Auch wenn die Hauptabsicht von Apostelgeschichte 6 den Glauben an den Auferstandenen Christus verteidigen und festigen will, können wir wichtige Impulse für das heutige Gemeindeleben lernen. „An Tischen dienen“ (Apg. 6, 2) war im ersten Jahrhundert keine belanglose Nebensächlichkeit. Es war sowohl aus der Perspektive des Alten Testaments (Erfüllung des charitativen Mandats Gottes) als auch mit dem Blick des griechisch-Römischen Hintergrundes (Management von umfangreichen Finanzen) eine höchst verantwortungsvolle Aufgabe mit hoher Priorität. Und dennoch wussten die Apostel, dass es vor Gott nicht wohlgefällig ist, wenn die Anstrengung um die Ausbreitung des Evangeliums darunter leiden, wenn die Verkündiger der guten Nachricht sich von der notwendigen Finanzverwaltung und Witwenversorung ablenken lassen.

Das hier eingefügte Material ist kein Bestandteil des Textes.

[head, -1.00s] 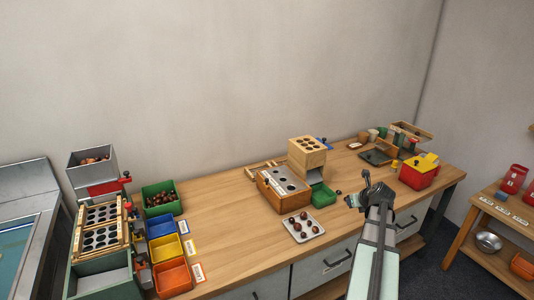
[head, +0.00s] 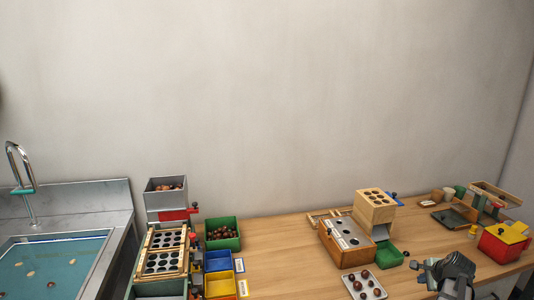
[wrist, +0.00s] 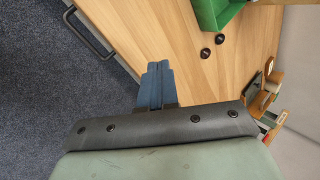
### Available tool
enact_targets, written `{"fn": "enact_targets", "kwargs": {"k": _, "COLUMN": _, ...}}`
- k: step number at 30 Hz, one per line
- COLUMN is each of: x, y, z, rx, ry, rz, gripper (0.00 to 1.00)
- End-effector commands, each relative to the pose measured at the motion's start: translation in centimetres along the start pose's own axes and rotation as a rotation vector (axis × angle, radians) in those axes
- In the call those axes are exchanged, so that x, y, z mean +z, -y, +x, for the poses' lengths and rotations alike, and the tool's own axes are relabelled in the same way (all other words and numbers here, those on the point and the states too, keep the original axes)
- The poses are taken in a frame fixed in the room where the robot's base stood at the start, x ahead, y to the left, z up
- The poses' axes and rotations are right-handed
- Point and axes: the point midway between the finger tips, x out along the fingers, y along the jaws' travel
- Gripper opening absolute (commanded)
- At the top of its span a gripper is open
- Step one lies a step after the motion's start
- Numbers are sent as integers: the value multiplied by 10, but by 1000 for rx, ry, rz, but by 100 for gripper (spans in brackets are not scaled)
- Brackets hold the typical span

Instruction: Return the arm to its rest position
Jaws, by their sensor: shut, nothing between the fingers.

Ohne das eine zu vernachlässigen, mussten die Prioritäten klar gesetzt werden: die Ausbreitung des Evangeliums durch Gebet und Verkündigung der Botschaft hatte ganz klar Vorrang. Sollten unsere Gemeindeaktivitäten nicht eine ähnliche Priorisierung erfahren? Die vier Löcher im Fußboden der Agora Athens erinnern uns daran, dass der Ausbreitung der Botschaft größere Priorität eingeräumt wurde als den ehrenwertesten und verantwortungsvollen Aufgaben des Gemeindealltags.


[1] Alan Thompson, The Acts of the Risen Lord Jesus, 164, Fußnote 66.

[2] Siehe Martin Hengel, Zum Problem der „Hellenisierung“ Judäas im 1. Jahrhundert nach Christus.

[3] F. F. Bruce, The Acts of the Apostles, 181.

[4] CIJ 1404, Adolf Deismann, Licht aus dem Osten, 439-41 und weitere Referenzen in F. F. Bruce, The Acts of the Apostles, 181.

[5] Alan Thomson, The Acts of the Risen Lord Jesus, 180.

[6] Ibid.

[7] Darell Bock, Acts in ECNT, 257-58; David Peterson, The Acts of the Apostles in PNTC, 230; Joachim Jeremias, Jerusalem in the Time of Jesus, 126-34.

[8] F. F. Bruce, The Acts of the Apostles, 182.

[9] David Peterson, Acts in PNTC, 234.

[10] Ibid.

[11] Siehe das gleichnamige Buch von Alan Thompson The Acts of the Risen Lord Jesus.